This morning, TFN President Kathy Miller delivered the following testimony on the recommended changes, or streamlining, to state science standards under consideration by the Texas State Board of Education.
I’d like to begin with a request that will sound familiar to those of you who have been on the board for a while. As the Texas Freedom Network has so often done in the past, I urge this board to listen to the recommendations from the teachers and scholars you appointed to advise you on this science TEKS streamlining process. We saw first hand how diligently these review committee members worked over the course of last year, carefully debating these recommendations and thinking through the ways good, focused curriculum standards translate into good, focused science instruction in the classroom.
You don’t have to take my advice – I am not a scientist or an expert in secondary science instruction. Fortunately for all of us, the teams you commissioned last year are! Listen to those dedicated folks.

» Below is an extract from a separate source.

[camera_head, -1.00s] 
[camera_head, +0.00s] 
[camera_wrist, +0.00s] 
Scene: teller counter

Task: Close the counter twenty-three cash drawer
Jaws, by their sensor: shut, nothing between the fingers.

Since many of you were not here the last time the board revised science standards in 2009, I thought I would remind you of some important context for this debate.
In 2009, review teams made up of educators and scientists met for almost a year to draft new science TEKS. At the very last meeting of that adoption process, members of this board cobbled together a series of additional standards focused on watering down instruction on evolution. Now that is not my opinion about those last-minute additions – the author and supporters of those anti-evolution standards made clear in their public comments what their purpose was. And if that’s not enough for you, the former board chair who spearheaded that effort, Dr. McLeroy, wrote an opinion piece in the Austin American Statesman this week AGAIN explaining how those standards single out evolution for criticisms not based on science, but on ideology.
I want to emphasize this point very clearly – those standards added in 2009 were written by politicians. Not a single educator or science professor had a chance to review or vet those words before they were added to the curriculum.
And here we are again this year. Your review teams have recommended standards to you that do not include political attacks on evolution. Teachers have made clear that those controversial standards added in 2009 are misleading, duplicative and needlessly time-consuming.
You have the opportunity to honor the expertise and time those educators have poured into these standards. Or again overrule them and insert your own opinions, based not on what will best prepare Texas students for demanding STEM careers or get them into the best colleges – but political objections to evolution.
I hope we can avoid repeating the errors of the past. This time, I urge you to listen to the folks who have dedicated their lives to science education. Thank you.